● What you have to do
Exactly reproduce the lines that follow.
· · · · · · ·
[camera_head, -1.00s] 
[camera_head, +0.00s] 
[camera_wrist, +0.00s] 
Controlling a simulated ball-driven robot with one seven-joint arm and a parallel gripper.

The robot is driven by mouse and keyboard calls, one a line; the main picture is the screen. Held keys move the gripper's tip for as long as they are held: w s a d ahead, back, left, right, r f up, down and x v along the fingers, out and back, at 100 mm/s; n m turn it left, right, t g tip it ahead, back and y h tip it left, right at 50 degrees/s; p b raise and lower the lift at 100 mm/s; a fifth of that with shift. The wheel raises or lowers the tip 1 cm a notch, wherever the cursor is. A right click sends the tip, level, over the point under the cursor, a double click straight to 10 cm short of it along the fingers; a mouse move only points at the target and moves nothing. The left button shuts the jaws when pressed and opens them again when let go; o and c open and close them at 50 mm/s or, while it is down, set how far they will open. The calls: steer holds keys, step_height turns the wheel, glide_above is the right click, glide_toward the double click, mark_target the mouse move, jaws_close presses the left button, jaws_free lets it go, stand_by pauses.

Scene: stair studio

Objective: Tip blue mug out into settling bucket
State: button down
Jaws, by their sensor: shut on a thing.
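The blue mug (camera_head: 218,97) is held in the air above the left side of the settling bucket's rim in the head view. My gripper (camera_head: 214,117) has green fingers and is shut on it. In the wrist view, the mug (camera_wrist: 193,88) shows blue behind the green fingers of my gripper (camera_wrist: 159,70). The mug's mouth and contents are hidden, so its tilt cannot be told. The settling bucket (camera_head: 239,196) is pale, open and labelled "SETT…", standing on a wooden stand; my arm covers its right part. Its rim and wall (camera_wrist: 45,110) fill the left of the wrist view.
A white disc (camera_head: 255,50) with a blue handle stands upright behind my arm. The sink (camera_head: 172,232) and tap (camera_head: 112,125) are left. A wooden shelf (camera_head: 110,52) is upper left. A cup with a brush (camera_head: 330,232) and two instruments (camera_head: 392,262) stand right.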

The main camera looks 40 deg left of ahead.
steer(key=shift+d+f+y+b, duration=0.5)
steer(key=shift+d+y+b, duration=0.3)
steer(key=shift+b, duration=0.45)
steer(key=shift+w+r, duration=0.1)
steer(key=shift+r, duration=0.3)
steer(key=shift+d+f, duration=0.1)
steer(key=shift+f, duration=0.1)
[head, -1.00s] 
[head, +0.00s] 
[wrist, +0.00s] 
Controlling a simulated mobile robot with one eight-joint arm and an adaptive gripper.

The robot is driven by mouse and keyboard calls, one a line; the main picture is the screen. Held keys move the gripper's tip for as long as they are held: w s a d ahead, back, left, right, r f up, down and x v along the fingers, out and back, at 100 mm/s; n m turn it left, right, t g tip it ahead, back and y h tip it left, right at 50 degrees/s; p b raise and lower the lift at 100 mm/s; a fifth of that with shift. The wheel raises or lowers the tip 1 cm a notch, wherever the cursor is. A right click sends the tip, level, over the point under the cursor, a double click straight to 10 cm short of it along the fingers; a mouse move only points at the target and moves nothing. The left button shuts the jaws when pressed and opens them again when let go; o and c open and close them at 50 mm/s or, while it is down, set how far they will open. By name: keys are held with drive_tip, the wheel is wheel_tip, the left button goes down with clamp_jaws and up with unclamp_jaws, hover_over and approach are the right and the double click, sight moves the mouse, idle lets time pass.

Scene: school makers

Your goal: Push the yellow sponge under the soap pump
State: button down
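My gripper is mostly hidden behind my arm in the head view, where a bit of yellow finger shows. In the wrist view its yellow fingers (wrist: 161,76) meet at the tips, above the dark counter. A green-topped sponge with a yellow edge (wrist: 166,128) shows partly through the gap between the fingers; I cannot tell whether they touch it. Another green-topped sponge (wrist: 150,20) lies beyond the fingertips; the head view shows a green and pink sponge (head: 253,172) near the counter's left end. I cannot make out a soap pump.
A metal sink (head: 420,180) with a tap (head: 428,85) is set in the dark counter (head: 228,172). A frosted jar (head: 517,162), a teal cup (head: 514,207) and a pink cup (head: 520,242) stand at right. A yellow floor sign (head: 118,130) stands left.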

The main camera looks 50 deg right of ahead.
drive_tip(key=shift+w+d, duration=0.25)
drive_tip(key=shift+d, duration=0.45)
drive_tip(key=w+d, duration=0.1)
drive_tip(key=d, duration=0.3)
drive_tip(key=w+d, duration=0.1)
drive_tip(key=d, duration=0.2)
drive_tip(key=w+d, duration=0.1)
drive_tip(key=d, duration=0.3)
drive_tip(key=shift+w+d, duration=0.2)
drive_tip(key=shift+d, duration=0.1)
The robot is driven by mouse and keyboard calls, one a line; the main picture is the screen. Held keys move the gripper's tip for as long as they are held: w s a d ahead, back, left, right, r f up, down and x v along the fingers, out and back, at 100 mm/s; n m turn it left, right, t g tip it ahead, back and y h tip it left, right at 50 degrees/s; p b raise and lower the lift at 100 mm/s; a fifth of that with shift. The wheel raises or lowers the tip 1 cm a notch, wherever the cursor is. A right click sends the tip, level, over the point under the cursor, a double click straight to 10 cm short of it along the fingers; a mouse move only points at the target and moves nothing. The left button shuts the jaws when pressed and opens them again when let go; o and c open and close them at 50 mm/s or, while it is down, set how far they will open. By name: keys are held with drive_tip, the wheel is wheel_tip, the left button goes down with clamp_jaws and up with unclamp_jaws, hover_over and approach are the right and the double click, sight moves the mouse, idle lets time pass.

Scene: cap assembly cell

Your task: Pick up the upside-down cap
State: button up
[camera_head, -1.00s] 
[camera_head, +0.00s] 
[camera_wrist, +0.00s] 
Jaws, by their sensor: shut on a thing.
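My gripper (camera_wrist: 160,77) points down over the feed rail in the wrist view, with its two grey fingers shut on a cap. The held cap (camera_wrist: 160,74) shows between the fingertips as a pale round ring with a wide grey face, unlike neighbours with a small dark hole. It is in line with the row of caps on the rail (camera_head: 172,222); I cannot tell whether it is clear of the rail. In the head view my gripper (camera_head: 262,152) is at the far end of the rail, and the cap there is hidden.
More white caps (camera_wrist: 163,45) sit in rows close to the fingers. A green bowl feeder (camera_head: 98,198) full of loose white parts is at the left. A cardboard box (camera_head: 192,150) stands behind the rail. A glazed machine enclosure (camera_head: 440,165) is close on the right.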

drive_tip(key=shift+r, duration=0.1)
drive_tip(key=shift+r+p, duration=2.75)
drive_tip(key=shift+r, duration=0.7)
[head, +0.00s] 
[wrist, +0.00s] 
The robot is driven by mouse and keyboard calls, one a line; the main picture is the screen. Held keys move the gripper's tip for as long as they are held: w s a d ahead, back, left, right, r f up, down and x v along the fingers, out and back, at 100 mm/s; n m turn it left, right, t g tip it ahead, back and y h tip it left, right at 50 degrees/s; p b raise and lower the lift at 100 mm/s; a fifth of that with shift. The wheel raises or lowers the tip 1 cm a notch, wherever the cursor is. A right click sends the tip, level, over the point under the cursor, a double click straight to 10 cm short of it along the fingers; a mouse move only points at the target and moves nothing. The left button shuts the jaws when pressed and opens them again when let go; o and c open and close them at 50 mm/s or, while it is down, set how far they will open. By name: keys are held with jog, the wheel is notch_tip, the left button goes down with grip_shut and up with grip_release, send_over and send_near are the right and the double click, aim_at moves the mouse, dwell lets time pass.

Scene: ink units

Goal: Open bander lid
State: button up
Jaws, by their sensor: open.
· · · · · · ·
● Response below
[camera_head, -1.00s] 
[camera_head, +0.00s] 
[camera_wrist, +0.00s] 
Controlling a simulated ball-driven robot with one seven-joint arm and a parallel gripper.

The robot is driven by mouse and keyboard calls, one a line; the main picture is the screen. Held keys move the gripper's tip for as long as they are held: w s a d ahead, back, left, right, r f up, down and x v along the fingers, out and back, at 100 mm/s; n m turn it left, right, t g tip it ahead, back and y h tip it left, right at 50 degrees/s; p b raise and lower the lift at 100 mm/s; a fifth of that with shift. The wheel raises or lowers the tip 1 cm a notch, wherever the cursor is. A right click sends the tip, level, over the point under the cursor, a double click straight to 10 cm short of it along the fingers; a mouse move only points at the target and moves nothing. The left button shuts the jaws when pressed and opens them again when let go; o and c open and close them at 50 mm/s or, while it is down, set how far they will open. The calls: steer holds keys, step_height turns the wheel, glide_above is the right click, glide_toward the double click, mark_target the mouse move, jaws_close presses the left button, jaws_free lets it go, stand_by pauses.

Scene: stair studio

Objective: Tip blue mug out into settling bucket
State: button down
Jaws, by their sensor: shut on a thing.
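The blue mug (camera_head: 218,97) is held in the air above the left side of the settling bucket's rim in the head view. My gripper (camera_head: 214,117) has green fingers and is shut on it. In the wrist view, the mug (camera_wrist: 193,88) shows blue behind the green fingers of my gripper (camera_wrist: 159,70). The mug's mouth and contents are hidden, so its tilt cannot be told. The settling bucket (camera_head: 239,196) is pale, open and labelled "SETT…", standing on a wooden stand; my arm covers its right part. Its rim and wall (camera_wrist: 45,110) fill the left of the wrist view.
A white disc (camera_head: 255,50) with a blue handle stands upright behind my arm. The sink (camera_head: 172,232) and tap (camera_head: 112,125) are left. A wooden shelf (camera_head: 110,52) is upper left. A cup with a brush (camera_head: 330,232) and two instruments (camera_head: 392,262) stand right.

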The main camera looks 40 deg left of ahead.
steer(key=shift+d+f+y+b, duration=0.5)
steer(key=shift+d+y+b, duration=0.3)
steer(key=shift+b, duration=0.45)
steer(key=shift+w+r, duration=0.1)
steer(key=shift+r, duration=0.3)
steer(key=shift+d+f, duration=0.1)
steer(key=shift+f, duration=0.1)
[head, -1.00s] 
[head, +0.00s] 
[wrist, +0.00s] 
Controlling a simulated mobile robot with one eight-joint arm and an adaptive gripper.

The robot is driven by mouse and keyboard calls, one a line; the main picture is the screen. Held keys move the gripper's tip for as long as they are held: w s a d ahead, back, left, right, r f up, down and x v along the fingers, out and back, at 100 mm/s; n m turn it left, right, t g tip it ahead, back and y h tip it left, right at 50 degrees/s; p b raise and lower the lift at 100 mm/s; a fifth of that with shift. The wheel raises or lowers the tip 1 cm a notch, wherever the cursor is. A right click sends the tip, level, over the point under the cursor, a double click straight to 10 cm short of it along the fingers; a mouse move only points at the target and moves nothing. The left button shuts the jaws when pressed and opens them again when let go; o and c open and close them at 50 mm/s or, while it is down, set how far they will open. By name: keys are held with drive_tip, the wheel is wheel_tip, the left button goes down with clamp_jaws and up with unclamp_jaws, hover_over and approach are the right and the double click, sight moves the mouse, idle lets time pass.

Scene: school makers

Your goal: Push the yellow sponge under the soap pump
State: button down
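My gripper is mostly hidden behind my arm in the head view, where a bit of yellow finger shows. In the wrist view its yellow fingers (wrist: 161,76) meet at the tips, above the dark counter. A green-topped sponge with a yellow edge (wrist: 166,128) shows partly through the gap between the fingers; I cannot tell whether they touch it. Another green-topped sponge (wrist: 150,20) lies beyond the fingertips; the head view shows a green and pink sponge (head: 253,172) near the counter's left end. I cannot make out a soap pump.
A metal sink (head: 420,180) with a tap (head: 428,85) is set in the dark counter (head: 228,172). A frosted jar (head: 517,162), a teal cup (head: 514,207) and a pink cup (head: 520,242) stand at right. A yellow floor sign (head: 118,130) stands left.

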The main camera looks 50 deg right of ahead.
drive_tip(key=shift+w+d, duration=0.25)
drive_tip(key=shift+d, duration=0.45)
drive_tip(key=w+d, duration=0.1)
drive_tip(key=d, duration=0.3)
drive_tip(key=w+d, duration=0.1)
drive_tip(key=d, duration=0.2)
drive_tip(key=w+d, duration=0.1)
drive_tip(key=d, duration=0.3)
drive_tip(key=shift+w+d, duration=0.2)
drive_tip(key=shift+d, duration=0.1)
The robot is driven by mouse and keyboard calls, one a line; the main picture is the screen. Held keys move the gripper's tip for as long as they are held: w s a d ahead, back, left, right, r f up, down and x v along the fingers, out and back, at 100 mm/s; n m turn it left, right, t g tip it ahead, back and y h tip it left, right at 50 degrees/s; p b raise and lower the lift at 100 mm/s; a fifth of that with shift. The wheel raises or lowers the tip 1 cm a notch, wherever the cursor is. A right click sends the tip, level, over the point under the cursor, a double click straight to 10 cm short of it along the fingers; a mouse move only points at the target and moves nothing. The left button shuts the jaws when pressed and opens them again when let go; o and c open and close them at 50 mm/s or, while it is down, set how far they will open. By name: keys are held with drive_tip, the wheel is wheel_tip, the left button goes down with clamp_jaws and up with unclamp_jaws, hover_over and approach are the right and the double click, sight moves the mouse, idle lets time pass.

Scene: cap assembly cell

Your task: Pick up the upside-down cap
State: button up
[camera_head, -1.00s] 
[camera_head, +0.00s] 
[camera_wrist, +0.00s] 
Jaws, by their sensor: shut on a thing.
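My gripper (camera_wrist: 160,77) points down over the feed rail in the wrist view, with its two grey fingers shut on a cap. The held cap (camera_wrist: 160,74) shows between the fingertips as a pale round ring with a wide grey face, unlike neighbours with a small dark hole. It is in line with the row of caps on the rail (camera_head: 172,222); I cannot tell whether it is clear of the rail. In the head view my gripper (camera_head: 262,152) is at the far end of the rail, and the cap there is hidden.
More white caps (camera_wrist: 163,45) sit in rows close to the fingers. A green bowl feeder (camera_head: 98,198) full of loose white parts is at the left. A cardboard box (camera_head: 192,150) stands behind the rail. A glazed machine enclosure (camera_head: 440,165) is close on the right.

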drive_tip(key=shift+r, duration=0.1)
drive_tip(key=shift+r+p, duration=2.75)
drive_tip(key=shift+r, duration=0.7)
[head, +0.00s] 
[wrist, +0.00s] 
The robot is driven by mouse and keyboard calls, one a line; the main picture is the screen. Held keys move the gripper's tip for as long as they are held: w s a d ahead, back, left, right, r f up, down and x v along the fingers, out and back, at 100 mm/s; n m turn it left, right, t g tip it ahead, back and y h tip it left, right at 50 degrees/s; p b raise and lower the lift at 100 mm/s; a fifth of that with shift. The wheel raises or lowers the tip 1 cm a notch, wherever the cursor is. A right click sends the tip, level, over the point under the cursor, a double click straight to 10 cm short of it along the fingers; a mouse move only points at the target and moves nothing. The left button shuts the jaws when pressed and opens them again when let go; o and c open and close them at 50 mm/s or, while it is down, set how far they will open. By name: keys are held with jog, the wheel is notch_tip, the left button goes down with grip_shut and up with grip_release, send_over and send_near are the right and the double click, aim_at moves the mouse, dwell lets time pass.

Scene: ink units

Goal: Open bander lid
State: button up
Jaws, by their sensor: open.

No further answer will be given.